Time has passed her by, and even though she is several projects deep, Simz feels blessed that her voice is finally being heard. “For a long time, it was like standing on a stage with a microphone, but the mic isn’t on and you’re just having to scream all the time,” she mourns. “But now, I feel like my mic’s finally been switched on, but I’ve had to walk off the stage, go to the front of house, and turn it on for myself, you know?”

Cole agrees too; “It’s been a real pleasure to see people embrace the album. Since I started working with Simz in 2013, I’ve seen a lot of times where she’s made music, but either been ignored or she just hasn’t been championed. Now, it’s about how people are living with it – seeing that grow is the biggest award.”

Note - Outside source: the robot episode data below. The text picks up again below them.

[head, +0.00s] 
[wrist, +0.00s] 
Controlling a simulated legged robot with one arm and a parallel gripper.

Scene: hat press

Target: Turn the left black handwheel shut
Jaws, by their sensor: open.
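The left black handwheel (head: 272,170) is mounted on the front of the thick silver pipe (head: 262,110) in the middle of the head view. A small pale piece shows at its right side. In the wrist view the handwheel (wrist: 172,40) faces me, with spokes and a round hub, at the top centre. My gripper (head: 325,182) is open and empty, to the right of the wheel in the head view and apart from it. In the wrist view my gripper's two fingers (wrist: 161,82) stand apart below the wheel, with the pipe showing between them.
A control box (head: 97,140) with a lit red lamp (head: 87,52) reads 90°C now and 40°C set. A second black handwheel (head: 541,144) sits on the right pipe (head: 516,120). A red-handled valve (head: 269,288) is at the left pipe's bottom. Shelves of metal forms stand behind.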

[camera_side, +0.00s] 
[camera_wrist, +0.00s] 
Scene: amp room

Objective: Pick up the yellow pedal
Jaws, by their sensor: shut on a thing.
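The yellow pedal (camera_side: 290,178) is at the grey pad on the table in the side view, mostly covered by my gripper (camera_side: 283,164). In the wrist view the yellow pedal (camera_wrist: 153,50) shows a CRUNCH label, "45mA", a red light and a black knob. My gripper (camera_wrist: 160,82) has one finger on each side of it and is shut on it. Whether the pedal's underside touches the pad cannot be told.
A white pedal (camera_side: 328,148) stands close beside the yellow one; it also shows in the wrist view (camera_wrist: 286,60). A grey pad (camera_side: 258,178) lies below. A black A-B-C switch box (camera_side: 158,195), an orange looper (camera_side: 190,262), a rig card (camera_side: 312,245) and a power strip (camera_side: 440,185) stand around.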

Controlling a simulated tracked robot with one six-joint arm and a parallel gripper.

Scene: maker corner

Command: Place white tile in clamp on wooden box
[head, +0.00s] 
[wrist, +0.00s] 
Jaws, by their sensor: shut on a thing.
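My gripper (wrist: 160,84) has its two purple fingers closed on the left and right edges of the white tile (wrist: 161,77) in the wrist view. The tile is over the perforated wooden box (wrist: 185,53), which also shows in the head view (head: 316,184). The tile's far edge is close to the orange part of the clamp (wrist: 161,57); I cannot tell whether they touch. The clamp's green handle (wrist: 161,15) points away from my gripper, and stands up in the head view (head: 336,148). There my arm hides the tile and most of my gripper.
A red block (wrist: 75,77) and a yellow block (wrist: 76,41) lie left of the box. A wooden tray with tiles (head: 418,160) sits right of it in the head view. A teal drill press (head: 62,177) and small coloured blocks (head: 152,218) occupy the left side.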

While Simz’s UK tour is fast approaching, or likely ongoing at the time of publishing - which includes three nights at O2 Academy Brixton – talks turn to the next decade of her career. “I’m still learning Simbi,” she mellows, “I know who I am but I’m constantly discovering other things that I am into. In another ten years, I hope to have inspired the next generation of artists and show that regardless of where you’re from you can make something of your life.”

“That’s all it is really – I don’t take myself too seriously, these days, I’m just trying to have a good time because if these past twenty-four months have taught me anything, it’s how short life is.”

And what about the next project? Simz says there’s no pressure. We toy with the idea of a full visual album like the releases of Beyoncé’s, Janelle Monáe’s and Frank Ocean’s past: “Possibly, why not!” she coaxes. “Whatever the music’s calling for, I’m always guided by that. I might do an album that has no visuals at all because you’re meant to just listen. I’m not trying to do anything without purpose or meaning, so while I could see that, it’s whatever the music deserves.”

“I’ll create when I feel like I want to create.”